Work to complete:
Report, as a bare number, how many lines hold "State".

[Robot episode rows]
'''

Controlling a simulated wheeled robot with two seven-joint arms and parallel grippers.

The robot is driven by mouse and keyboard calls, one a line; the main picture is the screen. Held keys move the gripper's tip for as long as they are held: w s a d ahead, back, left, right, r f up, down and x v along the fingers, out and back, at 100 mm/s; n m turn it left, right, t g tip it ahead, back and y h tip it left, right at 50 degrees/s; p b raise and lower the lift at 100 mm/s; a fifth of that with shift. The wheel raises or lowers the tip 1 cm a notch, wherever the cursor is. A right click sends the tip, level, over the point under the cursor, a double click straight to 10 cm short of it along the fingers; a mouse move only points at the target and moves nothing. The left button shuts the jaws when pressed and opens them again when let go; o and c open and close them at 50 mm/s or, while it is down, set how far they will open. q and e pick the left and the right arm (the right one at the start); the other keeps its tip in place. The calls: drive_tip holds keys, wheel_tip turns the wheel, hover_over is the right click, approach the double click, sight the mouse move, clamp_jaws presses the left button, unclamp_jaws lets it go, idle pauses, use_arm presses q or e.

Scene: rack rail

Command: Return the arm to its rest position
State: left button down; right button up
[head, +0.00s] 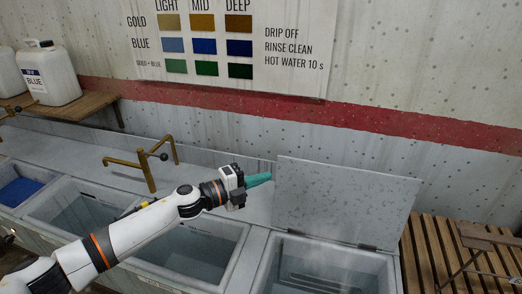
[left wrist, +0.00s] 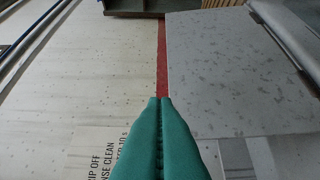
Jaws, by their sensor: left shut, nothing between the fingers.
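My left arm reaches in from the lower left in the head view. Its gripper (head: 268,178) has teal fingers and is held above the basins, just left of the raised lid. In the left wrist view the two teal fingertips (left wrist: 161,99) are pressed together with nothing between them. My right gripper is in neither view.
A grey speckled lid (head: 340,205) stands open behind the right basin (head: 325,268); it also shows in the wrist view (left wrist: 225,75). Brass taps (head: 147,170) rise behind the basins. A white jug (head: 48,75) stands on a shelf at left. A slatted wooden rack (head: 430,250) is at right.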

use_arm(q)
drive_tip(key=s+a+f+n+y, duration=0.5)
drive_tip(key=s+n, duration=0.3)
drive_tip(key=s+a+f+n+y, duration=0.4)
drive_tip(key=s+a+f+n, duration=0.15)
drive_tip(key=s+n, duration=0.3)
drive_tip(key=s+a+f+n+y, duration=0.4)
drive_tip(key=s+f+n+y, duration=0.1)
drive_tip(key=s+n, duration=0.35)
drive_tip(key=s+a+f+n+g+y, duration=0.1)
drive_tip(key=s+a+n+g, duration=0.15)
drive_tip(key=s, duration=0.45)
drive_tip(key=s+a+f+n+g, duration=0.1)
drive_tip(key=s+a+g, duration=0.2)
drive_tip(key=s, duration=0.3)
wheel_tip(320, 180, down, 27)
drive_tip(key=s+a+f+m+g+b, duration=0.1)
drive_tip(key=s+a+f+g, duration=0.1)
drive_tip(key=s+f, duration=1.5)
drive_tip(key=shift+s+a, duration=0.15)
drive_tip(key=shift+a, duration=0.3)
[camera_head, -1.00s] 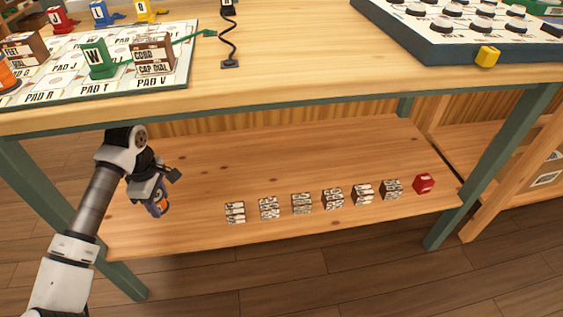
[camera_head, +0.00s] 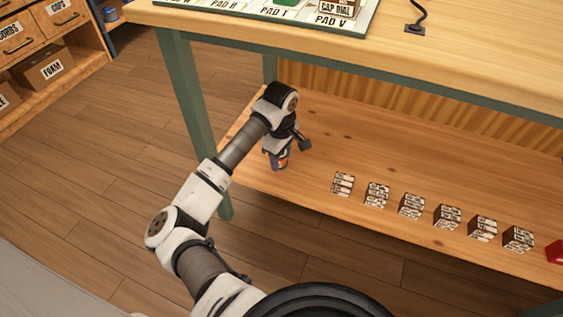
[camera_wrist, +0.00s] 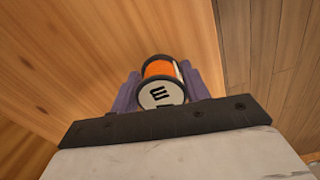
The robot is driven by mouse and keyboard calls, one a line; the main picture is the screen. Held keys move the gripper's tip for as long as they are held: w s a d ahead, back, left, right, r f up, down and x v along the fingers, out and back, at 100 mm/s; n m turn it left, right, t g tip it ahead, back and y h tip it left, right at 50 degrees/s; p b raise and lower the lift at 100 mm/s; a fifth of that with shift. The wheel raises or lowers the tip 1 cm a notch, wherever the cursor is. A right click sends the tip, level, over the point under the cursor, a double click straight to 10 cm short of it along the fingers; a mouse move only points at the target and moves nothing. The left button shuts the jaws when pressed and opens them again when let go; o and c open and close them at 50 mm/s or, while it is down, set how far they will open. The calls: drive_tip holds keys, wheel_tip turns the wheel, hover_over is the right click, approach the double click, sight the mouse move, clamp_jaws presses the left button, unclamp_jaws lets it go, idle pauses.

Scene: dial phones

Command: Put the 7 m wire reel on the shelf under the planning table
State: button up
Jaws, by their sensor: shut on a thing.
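The wire reel, with orange wire and a pale, dark-lettered end face, shows in the wrist view (camera_wrist: 162,84) between the purple fingers of my gripper (camera_wrist: 163,93). Its length label cannot be read fully. In the head view, the reel (camera_head: 283,163) is a small orange spot at my gripper (camera_head: 279,160), which is shut on it. Both are over the left end of the wooden lower shelf (camera_head: 425,165), under the planning table (camera_head: 470,50). Whether the reel touches the shelf is not clear.
Several labelled dark blocks (camera_head: 411,206) stand in a row on the shelf, right of my gripper, with a red block (camera_head: 556,252) at the end. A green table leg (camera_head: 190,110) stands close left of my arm. The shelf behind the row is clear.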

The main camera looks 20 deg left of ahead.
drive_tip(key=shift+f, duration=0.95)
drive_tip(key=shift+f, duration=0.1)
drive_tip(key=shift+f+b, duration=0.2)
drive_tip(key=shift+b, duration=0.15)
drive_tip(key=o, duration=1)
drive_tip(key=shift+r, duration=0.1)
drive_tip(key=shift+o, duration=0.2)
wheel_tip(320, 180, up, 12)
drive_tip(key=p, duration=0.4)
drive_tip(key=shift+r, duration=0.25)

'''

Result:
2